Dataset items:
┌──

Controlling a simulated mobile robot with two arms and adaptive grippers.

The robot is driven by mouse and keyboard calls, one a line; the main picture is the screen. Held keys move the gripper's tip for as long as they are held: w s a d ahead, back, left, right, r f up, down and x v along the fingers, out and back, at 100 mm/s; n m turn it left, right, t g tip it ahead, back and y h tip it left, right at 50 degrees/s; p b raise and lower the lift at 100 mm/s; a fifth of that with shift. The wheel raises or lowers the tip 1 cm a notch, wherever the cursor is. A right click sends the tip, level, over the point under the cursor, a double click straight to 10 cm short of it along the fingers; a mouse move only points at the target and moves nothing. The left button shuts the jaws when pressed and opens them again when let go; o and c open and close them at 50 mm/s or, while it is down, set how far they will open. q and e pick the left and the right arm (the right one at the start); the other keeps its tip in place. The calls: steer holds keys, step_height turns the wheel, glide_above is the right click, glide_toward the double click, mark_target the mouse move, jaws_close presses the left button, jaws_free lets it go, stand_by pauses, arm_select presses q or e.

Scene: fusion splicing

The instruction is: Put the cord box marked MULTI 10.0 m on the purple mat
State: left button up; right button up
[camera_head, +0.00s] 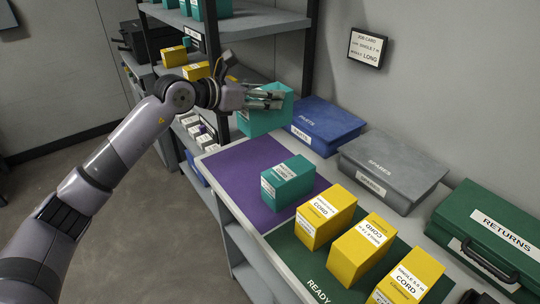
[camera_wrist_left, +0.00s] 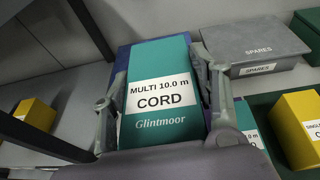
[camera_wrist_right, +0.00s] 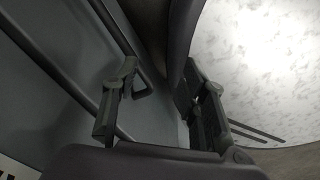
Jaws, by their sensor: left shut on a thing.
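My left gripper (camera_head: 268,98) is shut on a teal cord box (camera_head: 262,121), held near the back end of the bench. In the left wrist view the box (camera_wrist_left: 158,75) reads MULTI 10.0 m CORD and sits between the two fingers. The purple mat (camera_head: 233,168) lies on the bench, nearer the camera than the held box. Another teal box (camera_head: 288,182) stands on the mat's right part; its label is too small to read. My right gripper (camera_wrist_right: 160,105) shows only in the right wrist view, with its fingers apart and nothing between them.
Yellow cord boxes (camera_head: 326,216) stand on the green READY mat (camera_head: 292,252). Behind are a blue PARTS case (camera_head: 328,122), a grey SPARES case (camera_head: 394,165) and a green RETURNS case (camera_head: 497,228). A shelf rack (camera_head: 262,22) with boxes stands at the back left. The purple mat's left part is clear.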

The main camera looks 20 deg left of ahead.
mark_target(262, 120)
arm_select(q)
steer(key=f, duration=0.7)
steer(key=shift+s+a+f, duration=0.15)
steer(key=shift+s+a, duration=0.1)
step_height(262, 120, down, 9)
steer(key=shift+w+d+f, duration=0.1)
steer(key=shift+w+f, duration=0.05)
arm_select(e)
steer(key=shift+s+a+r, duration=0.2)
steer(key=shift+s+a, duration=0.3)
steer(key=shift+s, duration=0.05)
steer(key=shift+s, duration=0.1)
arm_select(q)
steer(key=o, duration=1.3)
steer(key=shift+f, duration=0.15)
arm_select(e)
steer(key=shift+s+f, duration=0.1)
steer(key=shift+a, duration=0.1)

└──
┌──

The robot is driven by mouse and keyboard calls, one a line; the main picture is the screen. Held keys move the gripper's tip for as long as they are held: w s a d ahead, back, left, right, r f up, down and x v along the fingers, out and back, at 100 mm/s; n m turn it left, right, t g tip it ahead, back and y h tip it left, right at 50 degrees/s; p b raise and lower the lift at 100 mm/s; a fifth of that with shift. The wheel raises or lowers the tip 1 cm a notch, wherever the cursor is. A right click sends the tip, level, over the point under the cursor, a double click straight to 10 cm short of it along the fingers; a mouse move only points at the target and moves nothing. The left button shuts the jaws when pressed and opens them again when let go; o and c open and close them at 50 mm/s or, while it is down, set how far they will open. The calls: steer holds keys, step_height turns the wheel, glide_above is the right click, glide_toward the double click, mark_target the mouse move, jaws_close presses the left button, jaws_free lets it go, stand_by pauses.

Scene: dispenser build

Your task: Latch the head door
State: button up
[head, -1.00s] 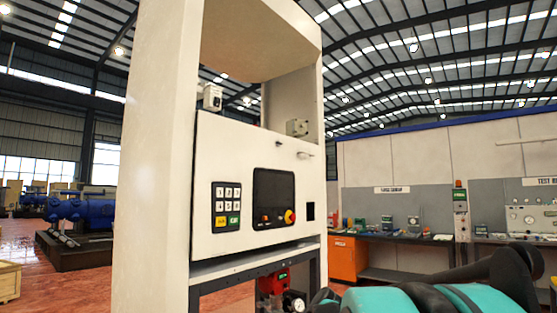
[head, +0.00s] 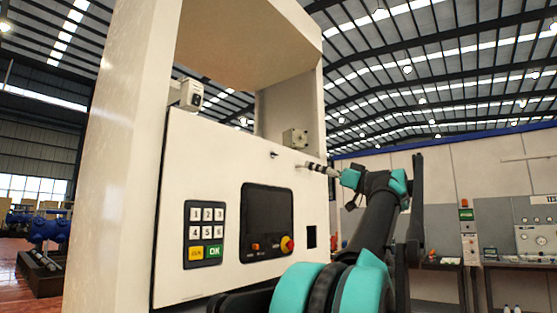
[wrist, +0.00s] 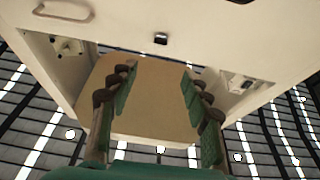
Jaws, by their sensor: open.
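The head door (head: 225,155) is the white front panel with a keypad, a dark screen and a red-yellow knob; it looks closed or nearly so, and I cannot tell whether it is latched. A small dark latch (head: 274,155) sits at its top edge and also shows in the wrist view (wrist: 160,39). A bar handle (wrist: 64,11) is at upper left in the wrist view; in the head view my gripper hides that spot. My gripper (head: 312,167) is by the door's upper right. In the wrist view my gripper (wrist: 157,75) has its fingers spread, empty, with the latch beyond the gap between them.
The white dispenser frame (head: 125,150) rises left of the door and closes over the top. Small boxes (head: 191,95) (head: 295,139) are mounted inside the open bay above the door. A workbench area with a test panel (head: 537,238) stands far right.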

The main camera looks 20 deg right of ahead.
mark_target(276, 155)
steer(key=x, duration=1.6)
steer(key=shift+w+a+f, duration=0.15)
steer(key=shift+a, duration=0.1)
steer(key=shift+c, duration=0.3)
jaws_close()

└──
┌──

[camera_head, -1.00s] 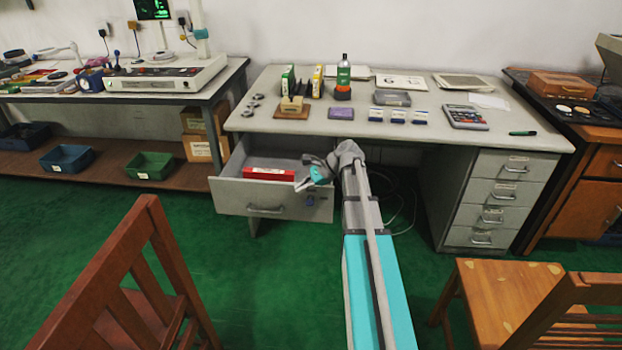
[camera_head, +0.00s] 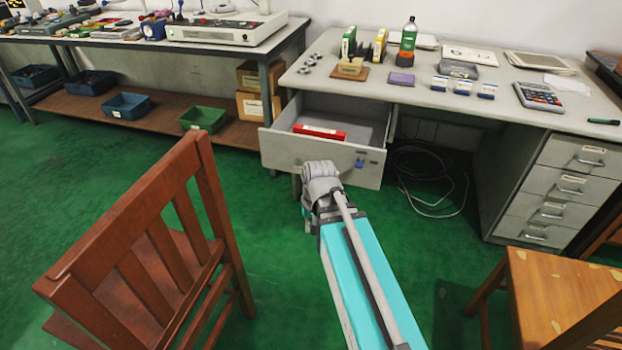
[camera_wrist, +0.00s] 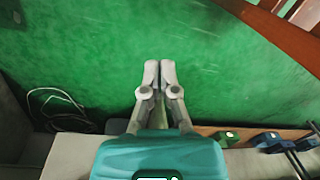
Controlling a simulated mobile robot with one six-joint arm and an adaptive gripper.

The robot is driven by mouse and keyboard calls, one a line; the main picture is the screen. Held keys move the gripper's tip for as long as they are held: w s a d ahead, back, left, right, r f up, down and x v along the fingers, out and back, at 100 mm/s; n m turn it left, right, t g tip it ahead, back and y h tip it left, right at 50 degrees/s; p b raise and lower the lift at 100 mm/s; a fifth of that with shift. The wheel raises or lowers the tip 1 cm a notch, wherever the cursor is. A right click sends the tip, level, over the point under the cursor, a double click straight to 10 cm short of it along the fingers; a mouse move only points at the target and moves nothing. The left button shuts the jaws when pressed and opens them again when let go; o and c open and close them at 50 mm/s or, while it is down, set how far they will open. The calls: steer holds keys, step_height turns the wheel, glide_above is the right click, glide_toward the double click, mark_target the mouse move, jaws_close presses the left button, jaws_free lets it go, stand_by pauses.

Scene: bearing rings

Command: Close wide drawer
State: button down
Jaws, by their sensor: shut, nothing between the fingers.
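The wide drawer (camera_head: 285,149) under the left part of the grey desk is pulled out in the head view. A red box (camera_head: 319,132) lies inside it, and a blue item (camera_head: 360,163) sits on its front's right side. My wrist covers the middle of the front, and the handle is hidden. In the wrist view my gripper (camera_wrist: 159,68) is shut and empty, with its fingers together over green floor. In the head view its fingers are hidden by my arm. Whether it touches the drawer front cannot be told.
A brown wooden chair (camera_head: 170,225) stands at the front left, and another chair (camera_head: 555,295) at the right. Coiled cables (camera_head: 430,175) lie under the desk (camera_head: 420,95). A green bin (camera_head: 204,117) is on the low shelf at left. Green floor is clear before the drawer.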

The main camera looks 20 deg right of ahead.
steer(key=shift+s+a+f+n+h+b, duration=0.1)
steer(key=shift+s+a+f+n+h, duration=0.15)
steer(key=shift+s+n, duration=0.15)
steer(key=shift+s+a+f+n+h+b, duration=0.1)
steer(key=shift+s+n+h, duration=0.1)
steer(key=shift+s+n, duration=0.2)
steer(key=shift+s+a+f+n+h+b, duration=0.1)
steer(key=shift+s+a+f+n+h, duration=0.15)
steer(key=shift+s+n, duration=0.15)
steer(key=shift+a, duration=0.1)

└──

Stated exercise:
From the entries above, collect every line with the string "Controlling" in it.

Task solution:
Controlling a simulated mobile robot with two arms and adaptive grippers.
Controlling a simulated mobile robot with one six-joint arm and an adaptive gripper.

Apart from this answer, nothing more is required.